One of the things I've struggled with is the issue of effectively summarizing some sort of time series metric (i.e. independent variable) for use in a regression analysis. The most common solution that I've encountered (which may not be the best) is to compute a meaningful average. Although I can get a single number I still have the nagging feeling that it doesn't really capture what I need.
Let's assume that there are 3 data points which when plotted over time we can see different types of growth. What I wish to capture/model is that the "flattens" represents the possibility that item sale (or whatever it represents) is eventually going to take a downturn or just stop selling. The "growth" curve is something that won't immediately stop but for the time being (e.g. 1 month) it's a safe bet to assume item popularity.
Here are my questions:
- How can/should we capture the "shapes" of such time series based independent variables for regression? Does it even matter or is the average the best we can do?
- I thought of computing "slopes" (start, end) but as the graph shows (approximately) that there such a computation could lead to similar values for both flattens and growth curves. Is this even a thing?
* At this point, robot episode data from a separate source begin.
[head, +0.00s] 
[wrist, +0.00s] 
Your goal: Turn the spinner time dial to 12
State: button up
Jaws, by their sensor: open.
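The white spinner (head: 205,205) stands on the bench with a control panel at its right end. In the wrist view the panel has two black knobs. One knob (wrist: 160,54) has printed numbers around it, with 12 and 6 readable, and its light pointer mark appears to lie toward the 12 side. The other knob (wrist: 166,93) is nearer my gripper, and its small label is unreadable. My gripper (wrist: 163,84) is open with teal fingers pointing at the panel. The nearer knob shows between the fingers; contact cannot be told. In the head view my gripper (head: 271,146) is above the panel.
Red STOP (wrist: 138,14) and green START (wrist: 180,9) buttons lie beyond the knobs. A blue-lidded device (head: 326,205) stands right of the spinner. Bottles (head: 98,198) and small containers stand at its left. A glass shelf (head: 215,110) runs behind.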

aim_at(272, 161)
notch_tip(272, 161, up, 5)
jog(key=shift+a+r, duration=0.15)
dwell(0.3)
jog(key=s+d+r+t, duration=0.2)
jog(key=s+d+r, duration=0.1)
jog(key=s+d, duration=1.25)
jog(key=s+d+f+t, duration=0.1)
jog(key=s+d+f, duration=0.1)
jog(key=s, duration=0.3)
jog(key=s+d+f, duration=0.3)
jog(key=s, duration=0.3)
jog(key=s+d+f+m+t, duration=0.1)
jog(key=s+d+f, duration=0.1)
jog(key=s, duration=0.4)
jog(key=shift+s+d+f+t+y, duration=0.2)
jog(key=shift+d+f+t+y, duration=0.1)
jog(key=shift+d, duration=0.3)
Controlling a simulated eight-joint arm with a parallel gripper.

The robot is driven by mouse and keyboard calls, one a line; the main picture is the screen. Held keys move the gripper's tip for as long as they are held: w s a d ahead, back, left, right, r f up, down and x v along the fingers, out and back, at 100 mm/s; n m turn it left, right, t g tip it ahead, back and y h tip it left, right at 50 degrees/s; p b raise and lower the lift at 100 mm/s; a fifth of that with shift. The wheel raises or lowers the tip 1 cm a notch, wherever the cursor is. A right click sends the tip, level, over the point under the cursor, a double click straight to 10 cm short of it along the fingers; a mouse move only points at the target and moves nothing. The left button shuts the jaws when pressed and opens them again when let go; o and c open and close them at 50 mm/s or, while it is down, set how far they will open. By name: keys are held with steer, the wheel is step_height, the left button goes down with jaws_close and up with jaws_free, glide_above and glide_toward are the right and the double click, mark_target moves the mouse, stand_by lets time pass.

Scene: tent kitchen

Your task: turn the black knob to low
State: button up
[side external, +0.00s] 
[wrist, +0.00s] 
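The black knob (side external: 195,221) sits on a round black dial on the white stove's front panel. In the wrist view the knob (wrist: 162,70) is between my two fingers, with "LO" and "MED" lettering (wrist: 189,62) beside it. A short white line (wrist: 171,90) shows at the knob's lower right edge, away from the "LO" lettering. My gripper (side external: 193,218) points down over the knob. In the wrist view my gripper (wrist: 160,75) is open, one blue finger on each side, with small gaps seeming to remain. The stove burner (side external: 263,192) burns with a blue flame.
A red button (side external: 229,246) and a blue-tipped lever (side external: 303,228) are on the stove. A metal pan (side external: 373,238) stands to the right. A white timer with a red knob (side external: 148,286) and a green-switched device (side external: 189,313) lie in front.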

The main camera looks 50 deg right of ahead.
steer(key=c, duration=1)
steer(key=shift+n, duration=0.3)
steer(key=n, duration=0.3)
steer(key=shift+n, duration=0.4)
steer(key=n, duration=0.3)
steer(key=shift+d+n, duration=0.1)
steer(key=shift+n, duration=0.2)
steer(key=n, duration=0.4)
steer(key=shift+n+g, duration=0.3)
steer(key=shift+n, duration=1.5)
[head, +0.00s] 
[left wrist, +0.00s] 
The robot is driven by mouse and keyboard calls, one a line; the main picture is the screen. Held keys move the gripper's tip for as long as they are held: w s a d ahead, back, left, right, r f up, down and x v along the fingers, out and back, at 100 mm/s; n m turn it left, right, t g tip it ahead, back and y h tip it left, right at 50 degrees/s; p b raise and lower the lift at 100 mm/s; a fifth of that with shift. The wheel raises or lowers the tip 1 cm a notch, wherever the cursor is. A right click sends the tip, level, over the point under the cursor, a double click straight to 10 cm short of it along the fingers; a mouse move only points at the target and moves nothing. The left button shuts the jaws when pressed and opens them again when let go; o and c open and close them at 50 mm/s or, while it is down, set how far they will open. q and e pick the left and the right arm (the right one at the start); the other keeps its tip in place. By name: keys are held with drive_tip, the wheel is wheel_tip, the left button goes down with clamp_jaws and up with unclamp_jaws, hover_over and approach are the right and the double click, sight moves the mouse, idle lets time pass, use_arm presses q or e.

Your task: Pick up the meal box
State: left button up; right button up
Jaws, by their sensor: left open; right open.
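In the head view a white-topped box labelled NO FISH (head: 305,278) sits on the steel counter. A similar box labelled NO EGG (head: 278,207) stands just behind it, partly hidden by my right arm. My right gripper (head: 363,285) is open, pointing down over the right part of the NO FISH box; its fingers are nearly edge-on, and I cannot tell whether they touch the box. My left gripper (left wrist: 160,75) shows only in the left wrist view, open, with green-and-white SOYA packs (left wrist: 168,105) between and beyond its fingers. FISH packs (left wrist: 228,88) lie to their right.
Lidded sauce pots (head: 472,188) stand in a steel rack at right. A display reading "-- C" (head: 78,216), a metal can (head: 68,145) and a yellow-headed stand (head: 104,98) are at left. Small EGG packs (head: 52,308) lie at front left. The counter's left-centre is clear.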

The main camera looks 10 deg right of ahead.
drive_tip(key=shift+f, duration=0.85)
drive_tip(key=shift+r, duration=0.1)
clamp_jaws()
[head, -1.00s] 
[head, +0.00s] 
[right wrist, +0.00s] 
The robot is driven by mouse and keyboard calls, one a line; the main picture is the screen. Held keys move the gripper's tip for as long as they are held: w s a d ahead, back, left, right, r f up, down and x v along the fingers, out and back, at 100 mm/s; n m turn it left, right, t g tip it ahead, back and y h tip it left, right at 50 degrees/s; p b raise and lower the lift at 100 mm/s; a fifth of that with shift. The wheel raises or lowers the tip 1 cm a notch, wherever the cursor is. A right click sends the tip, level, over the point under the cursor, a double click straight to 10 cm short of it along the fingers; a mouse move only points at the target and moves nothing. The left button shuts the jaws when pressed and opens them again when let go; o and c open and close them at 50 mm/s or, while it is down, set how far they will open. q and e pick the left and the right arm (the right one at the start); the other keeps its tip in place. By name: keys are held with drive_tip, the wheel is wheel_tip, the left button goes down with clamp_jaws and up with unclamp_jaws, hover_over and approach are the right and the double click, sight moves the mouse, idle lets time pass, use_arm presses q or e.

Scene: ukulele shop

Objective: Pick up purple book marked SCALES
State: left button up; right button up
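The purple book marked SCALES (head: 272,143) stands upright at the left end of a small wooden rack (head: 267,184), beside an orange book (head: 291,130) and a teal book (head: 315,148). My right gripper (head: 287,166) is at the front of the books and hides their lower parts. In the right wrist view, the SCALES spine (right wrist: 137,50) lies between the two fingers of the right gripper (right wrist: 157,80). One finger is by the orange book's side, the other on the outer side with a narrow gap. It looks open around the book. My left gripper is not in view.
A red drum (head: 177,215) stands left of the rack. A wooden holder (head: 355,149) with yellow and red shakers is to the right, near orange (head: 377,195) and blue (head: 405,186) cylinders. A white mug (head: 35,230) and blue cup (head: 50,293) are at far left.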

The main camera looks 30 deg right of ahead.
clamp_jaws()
- What could/should I use?
Note: These shapes are just examples and the actual time series could be rather fluctuating. What I think I'm interested in is a way to capture a notion of a general trend in some way (if at all). I understand trends could be captured via moving averages, but I don't know how to capture "up/down-ness" or summarize it in a meaningful way.
I'm hoping this doesn't become a two-step problem where we first train a model on "learning" these curves and what they represent and then feeding the output into the regression. That would be too complicated for now but I don't even know if that's a valid solution or should I just stick with averages.